March 3: Caring mother

I hate shopping. For a female, I’m very bad at it. Like a moody child, I get bored. I slouch, I yawn, I scratch bodily parts I shouldn’t – at least not in public. I have no interest in it. The only shop I like is White Stuff. The clothes fit, they last, I can just about afford them. And, most importantly, it’s a small shop. You’ve only got so much choice. And there’s never much of a queue.
I suppose that’s why the thought of popping into Mothercare is not as horrendous as it might be. It’s all in the name. It implies: 'This is the shop for you - you only need one shop, and it’s us. We’ll sort you out in one fell swoop and you’ll never have to go anywhere else ever again.'
I wasn’t making a deliberate point of going. I just saw one and stopped. I had 30 minutes. Figured I could do supermarket sweep and be out without drawing breath – or blood.
I went straight to the buggies, cornered a mousy-brown shop assistant and said: 'The only requirement is that I can take it across muddy fields with my dog.'
There’s three that fit that criteria. A red one. A brown one. And one that wasn’t in the shop but is in the brochure (not much use). I like the red one. It’s got good wheels (they can cope with fields). It’s a Phil and Teds, she says, for people who want to have more than one child as it can easily be converted into a double-buggy.
'Oh,' I say. 'I very much doubt I’ll have two children' (I don’t elaborate). But I like the wheels.
She lets me whizz it around the shop, in and out of all the cots and babygrows that I am doing my best to pretend don't exist. It is fast and light and the wheels swivel beautifully. I’m in love.
How much is it, I ask?
£364.
Oh.
Plus £20 for a rain cover.
This is Britain, I think.
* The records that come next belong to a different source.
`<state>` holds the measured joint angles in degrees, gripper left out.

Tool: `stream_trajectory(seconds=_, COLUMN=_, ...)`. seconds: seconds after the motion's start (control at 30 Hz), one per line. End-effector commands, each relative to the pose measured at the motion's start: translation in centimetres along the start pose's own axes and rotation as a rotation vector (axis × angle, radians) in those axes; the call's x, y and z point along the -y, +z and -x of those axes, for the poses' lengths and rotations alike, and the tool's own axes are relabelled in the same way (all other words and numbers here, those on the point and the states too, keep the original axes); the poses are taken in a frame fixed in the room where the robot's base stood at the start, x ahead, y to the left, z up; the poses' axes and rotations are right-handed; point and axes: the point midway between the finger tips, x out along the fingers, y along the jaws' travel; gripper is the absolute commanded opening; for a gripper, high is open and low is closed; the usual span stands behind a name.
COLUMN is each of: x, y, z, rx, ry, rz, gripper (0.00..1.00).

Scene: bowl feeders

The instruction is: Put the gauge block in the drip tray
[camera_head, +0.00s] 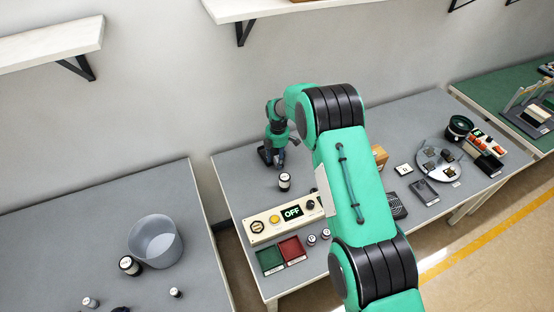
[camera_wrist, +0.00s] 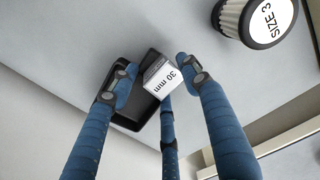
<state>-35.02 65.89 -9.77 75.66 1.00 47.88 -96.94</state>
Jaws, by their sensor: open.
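The gauge block (camera_wrist: 172,76), a white and grey block marked "30 mm", shows in the wrist view between my fingers. A shallow black tray (camera_wrist: 122,65), which looks like the drip tray, lies behind it. The block overlaps the tray's right part; I cannot tell whether it rests inside the tray or on its rim. My gripper (camera_wrist: 154,76) is open, with blue fingers on either side of the block and another below it. In the head view my gripper (camera_head: 275,157) is low over the back left of the middle table, and the block is hidden there.
A jar (camera_wrist: 266,17) marked "SIZE 3" stands near the right finger; it also shows in the head view (camera_head: 284,182). A control panel (camera_head: 282,218) reading OFF, green (camera_head: 270,260) and red (camera_head: 292,250) trays are in front. A round plate (camera_head: 437,160) with parts is at right.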

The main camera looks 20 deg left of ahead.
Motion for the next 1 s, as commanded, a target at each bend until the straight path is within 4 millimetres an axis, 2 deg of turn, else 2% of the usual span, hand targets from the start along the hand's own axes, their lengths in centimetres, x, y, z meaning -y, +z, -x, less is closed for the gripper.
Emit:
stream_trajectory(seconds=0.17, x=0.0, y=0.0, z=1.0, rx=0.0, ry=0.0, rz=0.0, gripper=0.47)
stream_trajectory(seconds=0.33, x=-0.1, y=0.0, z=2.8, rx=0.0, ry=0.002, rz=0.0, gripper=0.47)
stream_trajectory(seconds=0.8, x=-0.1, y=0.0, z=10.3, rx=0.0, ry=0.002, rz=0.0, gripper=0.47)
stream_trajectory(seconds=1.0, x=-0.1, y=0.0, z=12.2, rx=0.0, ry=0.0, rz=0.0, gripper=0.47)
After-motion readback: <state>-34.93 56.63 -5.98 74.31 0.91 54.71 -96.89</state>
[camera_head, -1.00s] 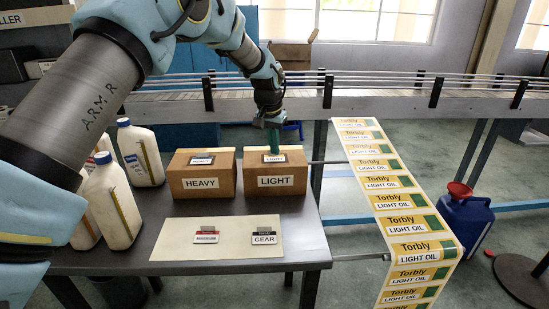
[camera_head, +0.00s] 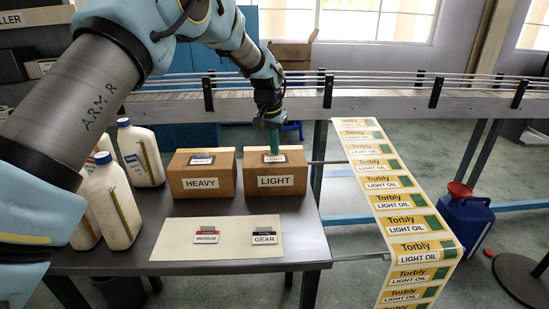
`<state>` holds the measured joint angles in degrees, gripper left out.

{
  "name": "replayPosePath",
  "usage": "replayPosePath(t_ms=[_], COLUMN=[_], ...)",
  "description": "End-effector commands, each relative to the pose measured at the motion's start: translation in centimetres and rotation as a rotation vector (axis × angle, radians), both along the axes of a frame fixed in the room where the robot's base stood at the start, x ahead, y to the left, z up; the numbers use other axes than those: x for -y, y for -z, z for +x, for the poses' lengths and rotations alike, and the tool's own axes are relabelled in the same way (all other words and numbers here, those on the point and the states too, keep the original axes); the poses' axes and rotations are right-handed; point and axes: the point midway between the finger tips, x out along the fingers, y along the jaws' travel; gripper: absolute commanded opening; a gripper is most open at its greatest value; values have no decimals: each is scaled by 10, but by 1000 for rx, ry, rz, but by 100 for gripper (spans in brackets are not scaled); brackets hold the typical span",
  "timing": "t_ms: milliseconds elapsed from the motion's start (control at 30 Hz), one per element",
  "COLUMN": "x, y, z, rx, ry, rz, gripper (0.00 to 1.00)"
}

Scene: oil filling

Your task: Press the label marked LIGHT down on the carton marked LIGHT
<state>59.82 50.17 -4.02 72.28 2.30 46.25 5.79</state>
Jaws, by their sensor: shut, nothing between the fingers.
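The carton marked LIGHT (camera_head: 288,188) stands on the table, a brown box with a white LIGHT sign on its front. The label marked LIGHT (camera_head: 275,159) lies on its top face. My gripper (camera_head: 274,151) is shut and empty, pointing down at the carton's top just behind or at the label. I cannot tell whether its tips touch the label.
The carton marked HEAVY (camera_head: 190,187) stands to the left with a label (camera_head: 201,160) on top. A cream sheet (camera_head: 170,243) in front holds a red-edged label (camera_head: 206,236) and the GEAR label (camera_head: 264,238). White jugs (camera_head: 113,207) stand at left. A long label strip (camera_head: 392,215) hangs at right.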

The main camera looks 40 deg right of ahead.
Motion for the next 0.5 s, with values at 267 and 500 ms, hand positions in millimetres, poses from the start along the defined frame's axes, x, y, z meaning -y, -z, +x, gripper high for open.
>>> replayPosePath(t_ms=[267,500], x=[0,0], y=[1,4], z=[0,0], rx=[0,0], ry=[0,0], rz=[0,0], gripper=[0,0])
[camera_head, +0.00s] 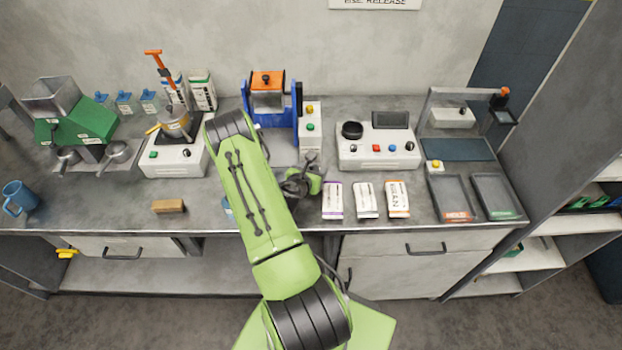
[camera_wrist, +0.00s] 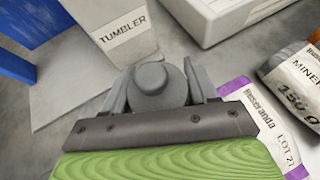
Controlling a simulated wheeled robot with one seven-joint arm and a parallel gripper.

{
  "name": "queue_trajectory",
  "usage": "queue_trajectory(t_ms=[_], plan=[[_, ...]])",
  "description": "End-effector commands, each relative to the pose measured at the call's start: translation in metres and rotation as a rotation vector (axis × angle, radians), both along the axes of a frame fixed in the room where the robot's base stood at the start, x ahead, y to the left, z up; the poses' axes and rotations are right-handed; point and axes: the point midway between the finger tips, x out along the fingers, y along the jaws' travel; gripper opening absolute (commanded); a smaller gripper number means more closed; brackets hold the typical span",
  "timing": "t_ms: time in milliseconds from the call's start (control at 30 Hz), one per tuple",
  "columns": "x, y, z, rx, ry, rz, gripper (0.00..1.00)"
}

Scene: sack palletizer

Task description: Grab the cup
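A blue mug (camera_head: 17,198) with a handle stands upright at the far left of the bench, near the front edge. It is not in the wrist view. My gripper (camera_head: 301,186) is over the middle of the bench, far to the right of the mug. In the wrist view my gripper (camera_wrist: 160,82) has its two grey fingers apart; a rounded grey part sits between them, and I cannot tell what it is. A small light-blue thing (camera_head: 227,207) is mostly hidden behind my arm.
White packets (camera_head: 366,200) lie right of my gripper. A blue-and-orange tumbler machine (camera_head: 267,115) stands behind it. A brown block (camera_head: 168,206) lies between mug and arm. A green machine with metal scoops (camera_head: 92,123) stands behind the mug. Bench around the mug is mostly clear.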

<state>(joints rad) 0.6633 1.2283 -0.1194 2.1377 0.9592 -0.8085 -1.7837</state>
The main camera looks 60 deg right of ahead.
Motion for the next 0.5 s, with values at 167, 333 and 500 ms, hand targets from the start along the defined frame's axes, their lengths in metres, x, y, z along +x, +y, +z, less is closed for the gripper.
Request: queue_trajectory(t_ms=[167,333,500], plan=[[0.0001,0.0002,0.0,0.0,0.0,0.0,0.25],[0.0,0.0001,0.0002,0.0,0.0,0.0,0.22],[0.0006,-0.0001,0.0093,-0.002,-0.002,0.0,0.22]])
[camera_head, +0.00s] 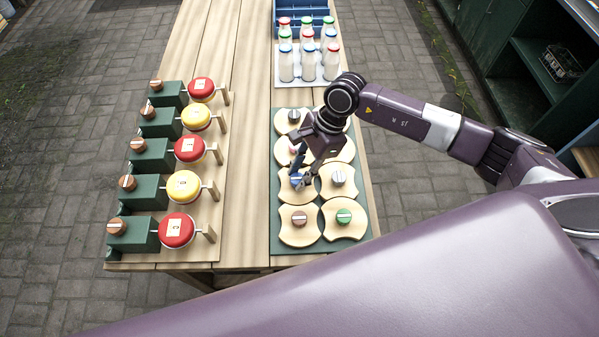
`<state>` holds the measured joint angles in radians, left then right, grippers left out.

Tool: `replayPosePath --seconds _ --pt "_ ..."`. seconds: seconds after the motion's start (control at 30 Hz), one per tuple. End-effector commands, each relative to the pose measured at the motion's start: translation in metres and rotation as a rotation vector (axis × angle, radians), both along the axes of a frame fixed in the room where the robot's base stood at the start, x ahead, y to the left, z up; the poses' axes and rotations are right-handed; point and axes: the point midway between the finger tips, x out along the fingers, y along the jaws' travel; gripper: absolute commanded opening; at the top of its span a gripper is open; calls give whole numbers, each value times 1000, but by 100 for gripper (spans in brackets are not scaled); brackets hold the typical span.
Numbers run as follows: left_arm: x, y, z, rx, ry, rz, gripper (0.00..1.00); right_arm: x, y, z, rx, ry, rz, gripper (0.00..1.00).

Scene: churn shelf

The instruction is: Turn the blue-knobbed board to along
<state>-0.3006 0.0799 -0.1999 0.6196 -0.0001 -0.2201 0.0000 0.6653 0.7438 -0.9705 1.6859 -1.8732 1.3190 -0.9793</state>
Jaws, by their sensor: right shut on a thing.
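The blue-knobbed board is a pale wooden board (284,191) on the dark green mat (274,240), in the left column of boards. Its blue knob (295,181) is partly covered by my right gripper (299,181), whose fingers are shut on it. The arm of the right gripper comes in from the right, above the boards. The gripper hides part of the board, so I cannot tell its exact direction. My left gripper is not in view.
Milk bottles (308,61) stand on a tray behind. Green boxes with red and yellow discs (177,230) line the table's left side. Bare planks (248,170) lie between.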

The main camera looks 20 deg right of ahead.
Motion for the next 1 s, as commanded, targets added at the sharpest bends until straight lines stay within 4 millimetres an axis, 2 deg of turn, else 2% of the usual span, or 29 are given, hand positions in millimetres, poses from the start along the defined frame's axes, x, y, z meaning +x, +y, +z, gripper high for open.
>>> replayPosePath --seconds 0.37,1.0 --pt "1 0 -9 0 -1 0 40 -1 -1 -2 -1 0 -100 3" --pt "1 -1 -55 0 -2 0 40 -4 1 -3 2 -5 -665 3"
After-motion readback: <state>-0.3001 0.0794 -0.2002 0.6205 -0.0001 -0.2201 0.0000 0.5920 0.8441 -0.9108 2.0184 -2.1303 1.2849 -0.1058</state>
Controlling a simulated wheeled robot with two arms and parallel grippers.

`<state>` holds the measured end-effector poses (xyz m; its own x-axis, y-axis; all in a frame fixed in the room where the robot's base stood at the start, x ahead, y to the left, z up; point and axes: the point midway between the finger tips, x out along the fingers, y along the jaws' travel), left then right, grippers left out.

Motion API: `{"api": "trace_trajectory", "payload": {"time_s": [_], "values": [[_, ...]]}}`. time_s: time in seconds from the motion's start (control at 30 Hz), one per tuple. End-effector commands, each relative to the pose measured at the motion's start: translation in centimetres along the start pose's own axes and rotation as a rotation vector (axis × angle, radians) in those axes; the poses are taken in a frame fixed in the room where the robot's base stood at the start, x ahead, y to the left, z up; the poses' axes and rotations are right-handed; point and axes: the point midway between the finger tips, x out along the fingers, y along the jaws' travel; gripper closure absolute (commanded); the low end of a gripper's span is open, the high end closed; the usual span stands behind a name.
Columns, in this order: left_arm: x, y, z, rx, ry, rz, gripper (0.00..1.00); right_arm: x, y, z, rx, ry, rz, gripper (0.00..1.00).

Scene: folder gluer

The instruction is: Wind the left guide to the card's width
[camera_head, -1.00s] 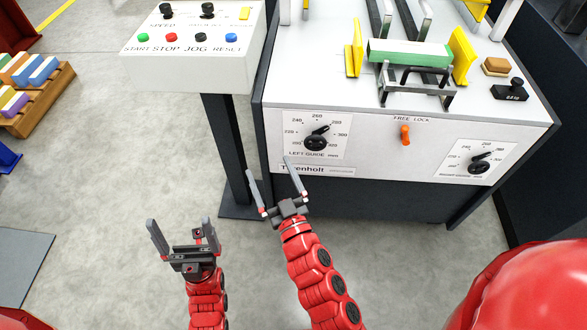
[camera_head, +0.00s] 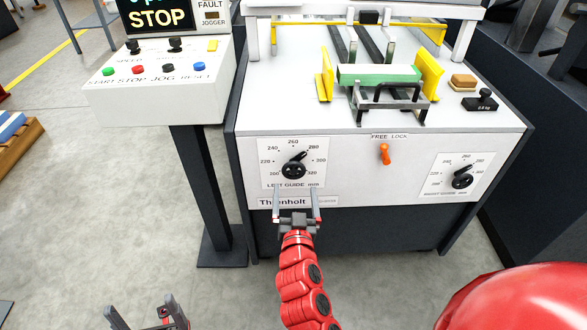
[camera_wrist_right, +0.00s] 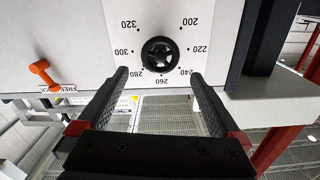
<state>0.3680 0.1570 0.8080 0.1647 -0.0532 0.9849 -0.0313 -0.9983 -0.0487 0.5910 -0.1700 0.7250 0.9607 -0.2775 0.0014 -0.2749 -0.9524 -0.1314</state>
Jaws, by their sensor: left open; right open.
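The left guide dial has a black hand knob (camera_head: 294,169) on the machine's white front panel, its pointer near 280. It also shows upside down in the right wrist view (camera_wrist_right: 160,53). My right gripper (camera_head: 297,196) is open just below and in front of the knob, with its fingers apart and nothing between them; the wrist view shows the fingers (camera_wrist_right: 157,85) short of the knob. My left gripper (camera_head: 147,318) is open and empty at the bottom edge, partly cut off. The yellow left guide (camera_head: 325,86) stands beside the green card stack (camera_head: 378,75) on the machine top.
The right yellow guide (camera_head: 431,73) stands on the stack's other side. An orange free lock lever (camera_head: 384,153) and the right guide knob (camera_head: 462,181) are on the front panel. The control console (camera_head: 160,85) stands at left. A black weight (camera_head: 481,102) lies on top.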

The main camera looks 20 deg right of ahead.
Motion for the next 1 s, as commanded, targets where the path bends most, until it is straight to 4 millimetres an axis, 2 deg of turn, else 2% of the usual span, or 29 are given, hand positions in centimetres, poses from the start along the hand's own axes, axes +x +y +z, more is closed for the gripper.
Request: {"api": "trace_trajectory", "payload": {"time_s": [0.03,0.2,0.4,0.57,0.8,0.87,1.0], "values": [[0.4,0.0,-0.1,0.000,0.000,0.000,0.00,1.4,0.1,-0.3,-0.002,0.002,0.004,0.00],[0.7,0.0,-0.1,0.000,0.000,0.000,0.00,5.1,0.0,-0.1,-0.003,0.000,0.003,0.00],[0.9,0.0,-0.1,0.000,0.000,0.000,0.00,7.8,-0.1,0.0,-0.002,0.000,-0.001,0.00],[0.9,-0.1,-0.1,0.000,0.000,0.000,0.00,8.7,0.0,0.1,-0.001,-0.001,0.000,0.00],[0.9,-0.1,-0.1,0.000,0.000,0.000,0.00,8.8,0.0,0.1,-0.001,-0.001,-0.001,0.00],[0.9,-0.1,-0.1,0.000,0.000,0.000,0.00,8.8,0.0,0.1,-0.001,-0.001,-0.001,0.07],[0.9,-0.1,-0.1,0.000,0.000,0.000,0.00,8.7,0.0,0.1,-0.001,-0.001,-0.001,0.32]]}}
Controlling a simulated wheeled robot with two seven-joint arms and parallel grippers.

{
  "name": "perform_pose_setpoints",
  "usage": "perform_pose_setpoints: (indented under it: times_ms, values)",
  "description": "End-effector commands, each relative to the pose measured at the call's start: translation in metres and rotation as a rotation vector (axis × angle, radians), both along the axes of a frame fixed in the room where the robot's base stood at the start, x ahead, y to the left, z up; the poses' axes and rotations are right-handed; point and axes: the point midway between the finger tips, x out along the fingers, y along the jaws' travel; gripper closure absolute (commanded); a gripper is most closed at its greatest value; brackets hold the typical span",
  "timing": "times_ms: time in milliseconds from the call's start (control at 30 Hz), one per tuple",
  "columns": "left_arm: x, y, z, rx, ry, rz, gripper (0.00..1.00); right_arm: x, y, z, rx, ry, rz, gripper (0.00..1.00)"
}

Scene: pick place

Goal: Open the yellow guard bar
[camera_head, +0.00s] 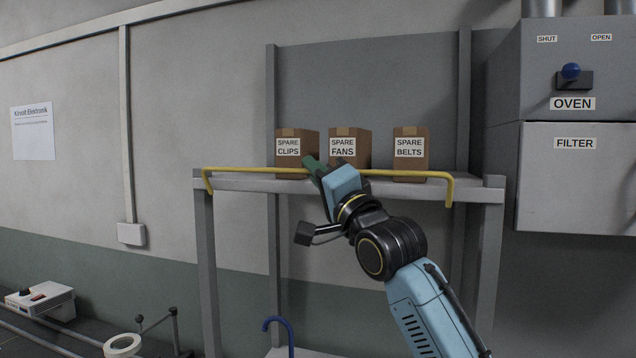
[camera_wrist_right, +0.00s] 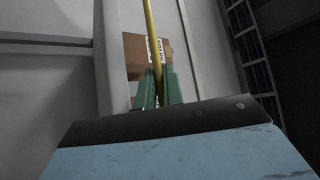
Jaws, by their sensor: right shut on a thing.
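The yellow guard bar (camera_head: 400,173) runs level along the front of a grey shelf, with a bent-down end at each side. It stands in front of the boxes on the shelf. My right gripper (camera_head: 311,166) is at the bar, left of its middle, with its green fingers shut on it. In the right wrist view the bar (camera_wrist_right: 151,40) passes down between the green fingers (camera_wrist_right: 158,88). My left gripper is in neither view.
Boxes labelled spare clips (camera_head: 288,146), spare fans (camera_head: 342,146) and spare belts (camera_head: 409,147) stand on the shelf (camera_head: 236,184). A grey oven and filter cabinet (camera_head: 577,185) hangs at the right. A blue hook (camera_head: 281,325) shows below the shelf.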

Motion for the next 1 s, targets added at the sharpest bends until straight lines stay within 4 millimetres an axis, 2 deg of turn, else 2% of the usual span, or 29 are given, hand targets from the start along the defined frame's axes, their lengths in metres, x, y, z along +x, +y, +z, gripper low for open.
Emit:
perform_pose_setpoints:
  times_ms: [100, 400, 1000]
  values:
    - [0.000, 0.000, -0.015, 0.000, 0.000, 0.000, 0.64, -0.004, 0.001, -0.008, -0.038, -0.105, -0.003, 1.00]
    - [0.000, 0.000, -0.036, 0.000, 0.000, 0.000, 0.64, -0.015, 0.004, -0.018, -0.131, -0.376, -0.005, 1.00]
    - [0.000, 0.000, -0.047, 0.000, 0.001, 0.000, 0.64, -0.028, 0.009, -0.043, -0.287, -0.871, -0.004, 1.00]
Surely it should come with a rain cover?
Plus £47 for a sleeping bag to keep Bump warm.
Plus £42 if you want a cocoon for when he's a newborn.
Plus £30 for a bag to hang off the handlebars to put your bits in (babies need bits, apparently, though I'm not sure what they are yet).
Plus £125 for a matching car seat if I want one.
Plus £22 for the bar that makes the matching car seat fit on the buggy base.
She looks at me without blinking.
'Do you have a car seat,' she asks innocently.
'Yes,' I say.
She’s obviously seen my type before.
She asks again.
On the third time, I divulge more information. Fatal error.
'I’m borrowing my sister's old one,' I say.
You would have thought I’d have confessed to wearing her underpants.
'Oh, we don’t recommend that. How old is it?' Her eyes narrow, a low crouch, tail-flicking, ready to pounce in the long grass.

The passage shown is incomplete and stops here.